- EXERCISE DETAILS: Reproduce precisely the lines of the listing below, starting with the line that contains "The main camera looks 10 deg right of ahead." and stopping after the line that contains "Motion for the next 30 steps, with"; include nothing else.

****************

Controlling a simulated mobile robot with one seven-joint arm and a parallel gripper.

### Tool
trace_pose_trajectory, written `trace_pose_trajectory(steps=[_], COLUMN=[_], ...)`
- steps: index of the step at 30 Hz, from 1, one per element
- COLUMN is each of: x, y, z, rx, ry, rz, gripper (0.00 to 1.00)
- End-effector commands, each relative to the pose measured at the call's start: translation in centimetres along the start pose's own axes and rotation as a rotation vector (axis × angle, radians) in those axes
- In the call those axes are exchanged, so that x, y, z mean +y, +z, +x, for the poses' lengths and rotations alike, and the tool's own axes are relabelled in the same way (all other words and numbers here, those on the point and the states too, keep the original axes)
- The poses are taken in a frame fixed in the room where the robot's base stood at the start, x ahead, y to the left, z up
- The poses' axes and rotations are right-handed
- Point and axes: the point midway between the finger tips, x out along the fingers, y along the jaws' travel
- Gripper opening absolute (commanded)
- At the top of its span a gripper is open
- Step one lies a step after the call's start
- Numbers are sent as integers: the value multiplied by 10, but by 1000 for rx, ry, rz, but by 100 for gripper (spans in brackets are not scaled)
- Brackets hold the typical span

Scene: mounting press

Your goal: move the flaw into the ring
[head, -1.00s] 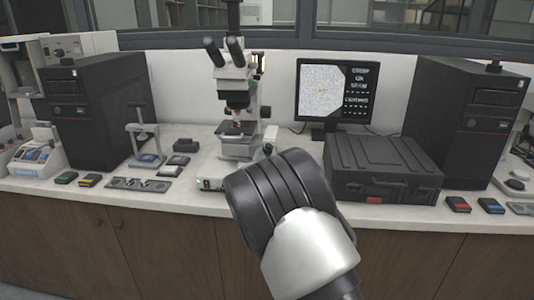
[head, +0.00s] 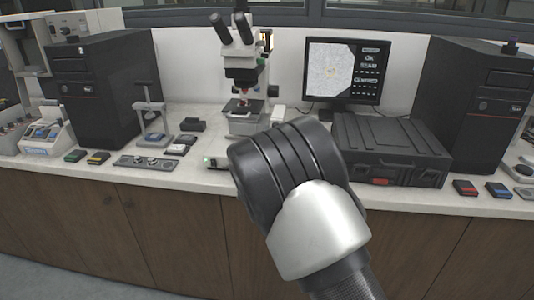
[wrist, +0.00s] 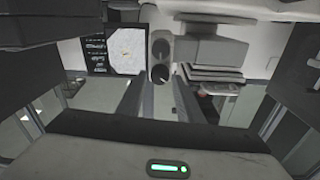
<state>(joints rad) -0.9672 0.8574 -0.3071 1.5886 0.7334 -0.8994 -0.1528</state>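I cannot make out a ring at this size. The microscope (head: 242,75) stands left of the monitor, its lower front partly behind my arm. In the wrist view, two round dark knobs (wrist: 160,73) sit one above the other ahead of my gripper (wrist: 159,93). Its two fingers are apart, one on each side of the knobs' line. I see no contact. My arm hides the gripper in the head view.
A black case (head: 388,148) lies right of my arm. Black towers (head: 98,92) and (head: 478,110) stand left and right. A small stand (head: 150,110), a metal plate (head: 146,162) and small coloured blocks (head: 97,158) occupy the left of the white counter (head: 70,170).

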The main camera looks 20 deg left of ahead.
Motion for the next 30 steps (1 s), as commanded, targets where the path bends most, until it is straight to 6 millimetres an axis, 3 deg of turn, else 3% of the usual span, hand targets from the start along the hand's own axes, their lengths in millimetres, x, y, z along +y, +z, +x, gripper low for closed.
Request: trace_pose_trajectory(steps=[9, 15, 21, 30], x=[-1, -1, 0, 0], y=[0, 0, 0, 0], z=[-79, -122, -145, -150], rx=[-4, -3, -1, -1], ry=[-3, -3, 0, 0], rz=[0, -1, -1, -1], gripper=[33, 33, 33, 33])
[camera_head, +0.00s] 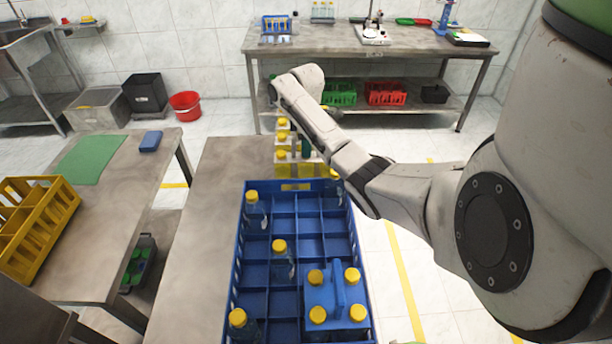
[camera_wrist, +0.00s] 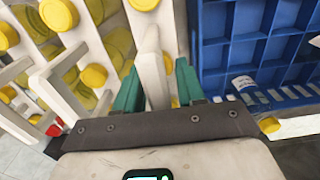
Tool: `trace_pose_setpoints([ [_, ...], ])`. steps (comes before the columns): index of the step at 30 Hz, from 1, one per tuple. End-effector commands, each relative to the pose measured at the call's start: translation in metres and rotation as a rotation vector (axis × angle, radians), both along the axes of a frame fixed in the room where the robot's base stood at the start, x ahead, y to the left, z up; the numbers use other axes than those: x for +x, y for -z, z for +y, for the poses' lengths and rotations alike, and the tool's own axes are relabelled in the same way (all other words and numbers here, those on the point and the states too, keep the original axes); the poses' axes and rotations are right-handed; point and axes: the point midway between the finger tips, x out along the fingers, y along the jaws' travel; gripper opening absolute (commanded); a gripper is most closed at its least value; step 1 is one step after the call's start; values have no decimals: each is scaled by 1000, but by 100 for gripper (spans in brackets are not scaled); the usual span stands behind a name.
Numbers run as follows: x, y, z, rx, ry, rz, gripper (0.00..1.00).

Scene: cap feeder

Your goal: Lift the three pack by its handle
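White bottle carriers (camera_head: 290,170) with yellow-capped bottles stand at the far end of the blue crate in the head view, partly behind my arm. In the wrist view, the three pack's white upright handle (camera_wrist: 152,75) shows between the two teal fingers of my gripper (camera_wrist: 158,85). The fingers stand apart, one on each side of it, with a visible gap at the right. I cannot tell how far down the handle they reach. In the head view my gripper is mostly hidden behind the arm. More white carrier frames (camera_wrist: 55,75) and yellow caps lie left of the fingers.
A blue divided crate (camera_head: 235,255) holds several loose yellow-capped bottles and a blue four-bottle carrier (camera_head: 340,285). Its wall is close right of the fingers in the wrist view. A yellow crate (camera_head: 40,225) sits on the left table. The bench left of the blue crate is clear.

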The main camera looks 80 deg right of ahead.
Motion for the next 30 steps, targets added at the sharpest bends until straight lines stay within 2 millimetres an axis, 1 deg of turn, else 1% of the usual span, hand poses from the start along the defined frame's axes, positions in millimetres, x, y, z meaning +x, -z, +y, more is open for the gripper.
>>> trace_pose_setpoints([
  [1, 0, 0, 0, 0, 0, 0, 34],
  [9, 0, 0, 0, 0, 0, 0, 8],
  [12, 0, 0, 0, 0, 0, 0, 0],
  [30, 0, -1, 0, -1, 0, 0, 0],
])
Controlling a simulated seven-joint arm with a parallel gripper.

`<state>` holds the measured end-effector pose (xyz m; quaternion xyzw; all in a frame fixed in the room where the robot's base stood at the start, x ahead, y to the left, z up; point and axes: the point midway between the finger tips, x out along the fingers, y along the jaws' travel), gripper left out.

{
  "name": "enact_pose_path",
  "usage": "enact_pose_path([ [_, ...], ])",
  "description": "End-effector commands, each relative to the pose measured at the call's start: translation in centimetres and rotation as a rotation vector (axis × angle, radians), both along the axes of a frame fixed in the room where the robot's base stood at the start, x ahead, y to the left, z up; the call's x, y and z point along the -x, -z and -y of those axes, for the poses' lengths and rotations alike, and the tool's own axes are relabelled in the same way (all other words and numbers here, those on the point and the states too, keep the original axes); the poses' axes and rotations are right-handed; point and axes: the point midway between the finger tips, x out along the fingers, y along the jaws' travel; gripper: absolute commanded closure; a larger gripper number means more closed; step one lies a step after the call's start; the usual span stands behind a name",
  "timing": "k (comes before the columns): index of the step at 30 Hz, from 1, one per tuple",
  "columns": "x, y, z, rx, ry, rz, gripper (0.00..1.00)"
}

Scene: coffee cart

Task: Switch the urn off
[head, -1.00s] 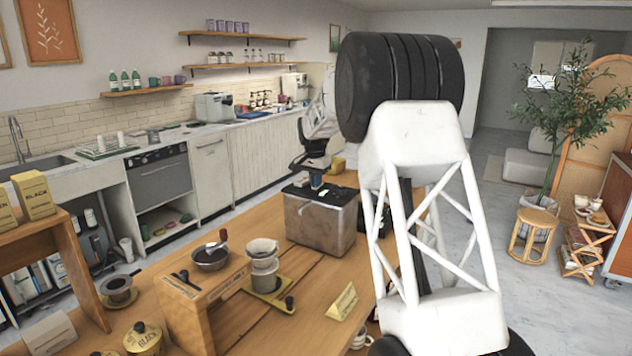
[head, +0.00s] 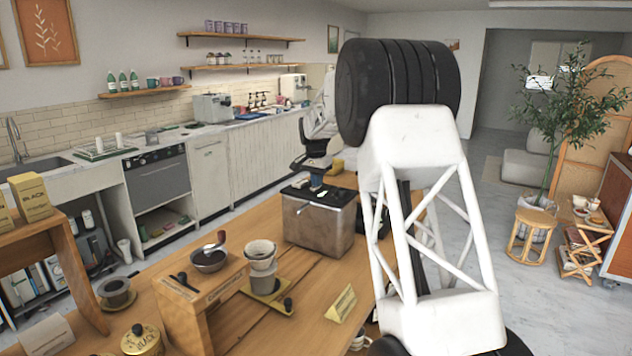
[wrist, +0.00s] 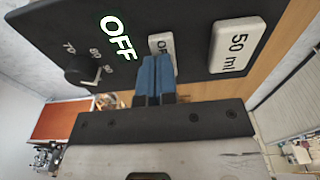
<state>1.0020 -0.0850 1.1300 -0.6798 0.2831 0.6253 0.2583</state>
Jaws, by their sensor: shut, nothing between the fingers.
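The urn (head: 320,228) is a steel box with a black top panel, standing on the wooden counter. In the wrist view, the black panel (wrist: 150,25) carries a glowing "OFF" readout (wrist: 117,37), a dial (wrist: 88,70) marked 70, 80 and 90, a pale button (wrist: 160,43) and a "50 ml" button (wrist: 238,46). My gripper (wrist: 157,62) is shut and empty. Its blue fingertips overlap the lower part of the pale button and hide part of its lettering, which starts "O". Contact cannot be told. In the head view, my gripper (head: 316,184) is over the urn's top.
My white arm link covers the counter's right side.

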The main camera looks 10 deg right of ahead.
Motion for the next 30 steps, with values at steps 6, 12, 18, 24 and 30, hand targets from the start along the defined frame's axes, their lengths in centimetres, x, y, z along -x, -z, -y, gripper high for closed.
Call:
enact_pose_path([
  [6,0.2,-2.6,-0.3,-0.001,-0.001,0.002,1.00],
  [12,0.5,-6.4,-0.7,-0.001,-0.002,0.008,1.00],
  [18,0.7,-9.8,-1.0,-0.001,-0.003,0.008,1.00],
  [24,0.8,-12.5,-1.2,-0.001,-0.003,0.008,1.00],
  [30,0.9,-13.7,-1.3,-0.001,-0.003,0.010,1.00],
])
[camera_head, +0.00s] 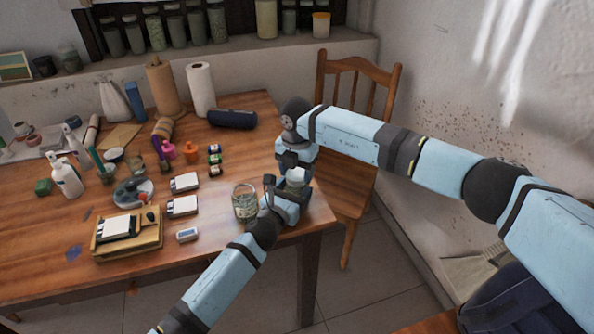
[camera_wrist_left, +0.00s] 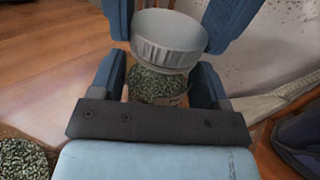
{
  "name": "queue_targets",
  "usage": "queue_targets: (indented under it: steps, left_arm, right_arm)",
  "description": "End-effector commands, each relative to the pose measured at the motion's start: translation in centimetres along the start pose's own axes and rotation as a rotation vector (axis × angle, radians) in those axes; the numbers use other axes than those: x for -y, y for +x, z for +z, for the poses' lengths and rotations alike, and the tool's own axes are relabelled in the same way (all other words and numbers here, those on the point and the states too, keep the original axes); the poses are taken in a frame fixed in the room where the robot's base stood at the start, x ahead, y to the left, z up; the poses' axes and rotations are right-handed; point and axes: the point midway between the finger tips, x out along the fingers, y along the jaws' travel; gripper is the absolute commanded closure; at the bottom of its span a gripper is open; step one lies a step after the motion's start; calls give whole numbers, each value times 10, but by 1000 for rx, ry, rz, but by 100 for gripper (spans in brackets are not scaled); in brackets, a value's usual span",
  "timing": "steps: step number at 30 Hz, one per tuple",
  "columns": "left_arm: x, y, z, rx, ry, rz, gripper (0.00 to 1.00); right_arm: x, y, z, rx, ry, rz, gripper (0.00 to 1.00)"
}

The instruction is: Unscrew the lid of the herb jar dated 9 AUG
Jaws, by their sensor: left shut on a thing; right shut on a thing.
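A small glass jar of green herbs (camera_wrist_left: 158,86) with a pale grey-white lid (camera_wrist_left: 168,38) is between my two grippers near the table's right corner. The lid also shows in the head view (camera_head: 297,175). My left gripper (camera_head: 283,196) is shut on the jar's body, with a finger on each side of the glass. My right gripper (camera_wrist_left: 172,18) comes in from above and is shut on the lid, a finger on each side. The lid sits at the jar's mouth; I cannot tell how tightly. No date is readable. A second herb jar (camera_head: 245,204) stands left of my left gripper.
The wooden table (camera_head: 225,265) has bare room at its front. White blocks (camera_head: 183,206), small bottles and a wooden tray (camera_head: 150,245) lie left. A dark blue roll (camera_head: 232,118) is behind. A wooden chair (camera_head: 325,75) stands behind the right side. Several jars line the shelf (camera_head: 250,50).

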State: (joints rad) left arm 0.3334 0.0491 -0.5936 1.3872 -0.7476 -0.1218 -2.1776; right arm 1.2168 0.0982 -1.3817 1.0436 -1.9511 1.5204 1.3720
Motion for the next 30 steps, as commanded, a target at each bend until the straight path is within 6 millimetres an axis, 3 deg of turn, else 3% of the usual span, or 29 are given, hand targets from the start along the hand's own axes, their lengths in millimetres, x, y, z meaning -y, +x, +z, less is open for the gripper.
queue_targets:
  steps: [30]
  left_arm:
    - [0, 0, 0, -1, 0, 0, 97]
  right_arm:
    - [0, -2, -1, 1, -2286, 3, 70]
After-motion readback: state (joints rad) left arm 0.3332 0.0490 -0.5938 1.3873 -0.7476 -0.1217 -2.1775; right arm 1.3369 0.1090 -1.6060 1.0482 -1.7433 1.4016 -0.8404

****************

- THE REPLY:
The main camera looks 10 deg right of ahead.
Motion for the next 30 steps, with values at steps 6, 12, 18, 24 and 30, hand targets from the start along the defined frame's axes, their lengths in centimetres, x, y, z along -x, -z, -y, gripper high for closed.

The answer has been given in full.